--- Aim of the task ---
Search the material below for the string "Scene" and list each line that holds it.

Robot episode data:
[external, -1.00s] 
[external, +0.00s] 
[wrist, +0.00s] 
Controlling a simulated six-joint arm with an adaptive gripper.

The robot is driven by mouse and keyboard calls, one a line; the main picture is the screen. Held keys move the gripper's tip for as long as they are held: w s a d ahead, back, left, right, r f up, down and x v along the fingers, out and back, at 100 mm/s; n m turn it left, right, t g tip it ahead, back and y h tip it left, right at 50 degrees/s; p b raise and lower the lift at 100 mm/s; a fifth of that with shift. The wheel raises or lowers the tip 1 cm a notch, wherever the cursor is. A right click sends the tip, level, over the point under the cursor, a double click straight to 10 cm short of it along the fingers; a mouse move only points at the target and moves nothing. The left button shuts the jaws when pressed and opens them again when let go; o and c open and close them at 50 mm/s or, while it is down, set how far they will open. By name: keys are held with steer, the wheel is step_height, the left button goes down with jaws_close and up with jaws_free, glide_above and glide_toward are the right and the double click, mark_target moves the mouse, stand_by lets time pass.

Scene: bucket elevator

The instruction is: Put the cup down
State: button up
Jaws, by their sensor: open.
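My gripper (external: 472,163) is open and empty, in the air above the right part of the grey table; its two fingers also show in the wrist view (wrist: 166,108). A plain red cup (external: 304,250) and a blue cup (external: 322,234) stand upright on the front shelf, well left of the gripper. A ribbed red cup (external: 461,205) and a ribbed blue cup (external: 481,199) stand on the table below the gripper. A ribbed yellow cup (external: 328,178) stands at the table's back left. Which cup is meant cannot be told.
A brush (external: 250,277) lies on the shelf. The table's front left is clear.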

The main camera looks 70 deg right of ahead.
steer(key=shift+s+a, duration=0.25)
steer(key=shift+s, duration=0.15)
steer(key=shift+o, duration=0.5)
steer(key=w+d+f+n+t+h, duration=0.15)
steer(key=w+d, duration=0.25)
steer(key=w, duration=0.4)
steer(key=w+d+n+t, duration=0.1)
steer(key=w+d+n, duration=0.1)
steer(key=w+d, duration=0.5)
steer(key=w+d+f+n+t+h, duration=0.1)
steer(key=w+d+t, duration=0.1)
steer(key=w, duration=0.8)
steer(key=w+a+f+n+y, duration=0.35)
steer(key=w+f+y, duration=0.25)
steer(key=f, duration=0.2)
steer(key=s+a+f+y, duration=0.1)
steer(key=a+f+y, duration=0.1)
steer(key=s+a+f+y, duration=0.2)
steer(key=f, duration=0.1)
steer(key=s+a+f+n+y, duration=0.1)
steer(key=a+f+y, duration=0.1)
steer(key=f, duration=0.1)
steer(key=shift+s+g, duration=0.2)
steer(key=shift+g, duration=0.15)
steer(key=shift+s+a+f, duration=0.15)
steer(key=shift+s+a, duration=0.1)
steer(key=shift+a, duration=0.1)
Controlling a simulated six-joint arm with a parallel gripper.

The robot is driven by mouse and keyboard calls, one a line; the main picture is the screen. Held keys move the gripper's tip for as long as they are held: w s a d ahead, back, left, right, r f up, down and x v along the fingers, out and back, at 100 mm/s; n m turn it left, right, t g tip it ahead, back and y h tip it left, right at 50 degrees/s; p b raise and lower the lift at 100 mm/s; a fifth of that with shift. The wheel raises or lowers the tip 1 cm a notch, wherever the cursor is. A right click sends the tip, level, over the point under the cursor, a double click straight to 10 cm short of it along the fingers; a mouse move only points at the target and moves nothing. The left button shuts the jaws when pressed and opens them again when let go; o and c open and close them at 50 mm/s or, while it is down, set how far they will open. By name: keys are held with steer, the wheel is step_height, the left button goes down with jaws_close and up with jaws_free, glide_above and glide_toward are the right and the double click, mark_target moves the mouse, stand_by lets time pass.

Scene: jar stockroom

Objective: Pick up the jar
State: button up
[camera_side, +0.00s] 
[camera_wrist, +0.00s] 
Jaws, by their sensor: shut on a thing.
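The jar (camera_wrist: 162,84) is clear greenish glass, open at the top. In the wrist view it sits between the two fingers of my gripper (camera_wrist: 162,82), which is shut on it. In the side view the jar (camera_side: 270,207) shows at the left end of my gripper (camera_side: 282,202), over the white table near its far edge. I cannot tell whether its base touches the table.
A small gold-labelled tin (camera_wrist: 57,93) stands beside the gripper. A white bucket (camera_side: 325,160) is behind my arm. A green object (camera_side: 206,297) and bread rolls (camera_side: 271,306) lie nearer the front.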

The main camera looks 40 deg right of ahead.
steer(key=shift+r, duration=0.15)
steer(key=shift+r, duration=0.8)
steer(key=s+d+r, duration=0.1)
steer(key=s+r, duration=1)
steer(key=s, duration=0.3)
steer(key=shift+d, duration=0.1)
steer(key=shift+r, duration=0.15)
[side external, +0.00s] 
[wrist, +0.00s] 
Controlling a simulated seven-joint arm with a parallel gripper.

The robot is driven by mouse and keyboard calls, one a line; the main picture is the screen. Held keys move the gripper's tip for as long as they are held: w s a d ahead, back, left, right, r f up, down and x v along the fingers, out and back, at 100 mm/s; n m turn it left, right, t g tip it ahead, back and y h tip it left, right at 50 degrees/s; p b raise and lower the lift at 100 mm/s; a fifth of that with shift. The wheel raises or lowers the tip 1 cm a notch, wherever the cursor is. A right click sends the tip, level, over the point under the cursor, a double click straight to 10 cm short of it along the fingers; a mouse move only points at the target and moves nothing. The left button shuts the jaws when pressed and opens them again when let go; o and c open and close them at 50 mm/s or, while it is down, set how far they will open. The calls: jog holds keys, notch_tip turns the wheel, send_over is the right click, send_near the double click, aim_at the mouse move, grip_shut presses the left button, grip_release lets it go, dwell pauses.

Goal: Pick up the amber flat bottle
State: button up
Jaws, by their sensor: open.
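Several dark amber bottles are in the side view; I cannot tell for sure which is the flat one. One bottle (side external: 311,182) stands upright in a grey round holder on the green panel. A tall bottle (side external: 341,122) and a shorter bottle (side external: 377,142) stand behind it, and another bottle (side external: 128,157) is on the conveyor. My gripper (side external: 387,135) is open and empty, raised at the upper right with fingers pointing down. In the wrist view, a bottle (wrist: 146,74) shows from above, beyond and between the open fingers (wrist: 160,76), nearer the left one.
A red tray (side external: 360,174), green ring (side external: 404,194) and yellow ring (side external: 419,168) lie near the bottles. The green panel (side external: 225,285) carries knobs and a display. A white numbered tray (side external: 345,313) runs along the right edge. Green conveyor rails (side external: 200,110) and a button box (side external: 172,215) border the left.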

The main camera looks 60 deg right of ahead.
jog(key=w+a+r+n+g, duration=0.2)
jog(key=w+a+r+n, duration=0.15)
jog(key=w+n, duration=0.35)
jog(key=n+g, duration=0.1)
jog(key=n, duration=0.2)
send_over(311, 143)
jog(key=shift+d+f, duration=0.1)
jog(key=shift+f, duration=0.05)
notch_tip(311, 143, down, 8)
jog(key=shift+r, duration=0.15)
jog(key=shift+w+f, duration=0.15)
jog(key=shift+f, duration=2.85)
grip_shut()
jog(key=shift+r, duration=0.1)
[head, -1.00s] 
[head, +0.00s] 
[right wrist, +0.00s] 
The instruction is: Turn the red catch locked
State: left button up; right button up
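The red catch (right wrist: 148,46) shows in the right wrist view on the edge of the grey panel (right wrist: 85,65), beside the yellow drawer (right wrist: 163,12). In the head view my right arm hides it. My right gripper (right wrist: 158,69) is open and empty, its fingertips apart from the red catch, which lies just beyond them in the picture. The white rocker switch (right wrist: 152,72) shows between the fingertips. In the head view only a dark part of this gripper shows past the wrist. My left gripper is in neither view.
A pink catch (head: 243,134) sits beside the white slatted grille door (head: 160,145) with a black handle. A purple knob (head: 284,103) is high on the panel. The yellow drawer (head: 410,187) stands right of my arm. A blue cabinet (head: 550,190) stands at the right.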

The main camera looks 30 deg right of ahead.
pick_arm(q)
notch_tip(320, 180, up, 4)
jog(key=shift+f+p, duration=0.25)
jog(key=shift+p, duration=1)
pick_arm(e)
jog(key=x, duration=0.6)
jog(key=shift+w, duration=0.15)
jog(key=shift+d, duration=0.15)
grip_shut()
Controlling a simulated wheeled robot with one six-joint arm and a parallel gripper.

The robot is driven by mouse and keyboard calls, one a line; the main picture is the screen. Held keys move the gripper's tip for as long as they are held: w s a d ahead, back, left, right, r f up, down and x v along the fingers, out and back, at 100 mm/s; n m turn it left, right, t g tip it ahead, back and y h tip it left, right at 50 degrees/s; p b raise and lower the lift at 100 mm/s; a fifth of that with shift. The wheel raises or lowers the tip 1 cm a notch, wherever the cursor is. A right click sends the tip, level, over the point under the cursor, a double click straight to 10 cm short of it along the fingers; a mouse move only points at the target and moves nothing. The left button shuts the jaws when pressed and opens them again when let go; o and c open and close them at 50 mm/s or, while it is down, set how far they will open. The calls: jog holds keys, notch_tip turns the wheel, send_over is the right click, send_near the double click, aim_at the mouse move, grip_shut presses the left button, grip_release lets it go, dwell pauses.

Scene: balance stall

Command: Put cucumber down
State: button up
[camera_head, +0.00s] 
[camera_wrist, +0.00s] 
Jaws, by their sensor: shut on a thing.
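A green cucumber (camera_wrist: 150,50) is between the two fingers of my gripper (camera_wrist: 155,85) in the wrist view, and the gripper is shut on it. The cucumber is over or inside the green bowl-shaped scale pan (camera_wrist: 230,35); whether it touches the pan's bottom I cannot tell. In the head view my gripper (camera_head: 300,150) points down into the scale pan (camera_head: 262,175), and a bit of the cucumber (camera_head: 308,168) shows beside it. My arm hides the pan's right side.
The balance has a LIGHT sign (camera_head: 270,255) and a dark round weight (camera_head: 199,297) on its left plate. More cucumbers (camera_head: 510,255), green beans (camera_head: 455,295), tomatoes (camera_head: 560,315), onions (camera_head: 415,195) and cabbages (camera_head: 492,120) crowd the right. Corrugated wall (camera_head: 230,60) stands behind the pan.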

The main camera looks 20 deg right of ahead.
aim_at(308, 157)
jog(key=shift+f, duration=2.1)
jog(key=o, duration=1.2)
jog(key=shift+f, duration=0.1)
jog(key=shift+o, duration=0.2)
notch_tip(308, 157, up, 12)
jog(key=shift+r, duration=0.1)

--- Worked answer ---
Scene: bucket elevator
Scene: jar stockroom
Scene: balance stall

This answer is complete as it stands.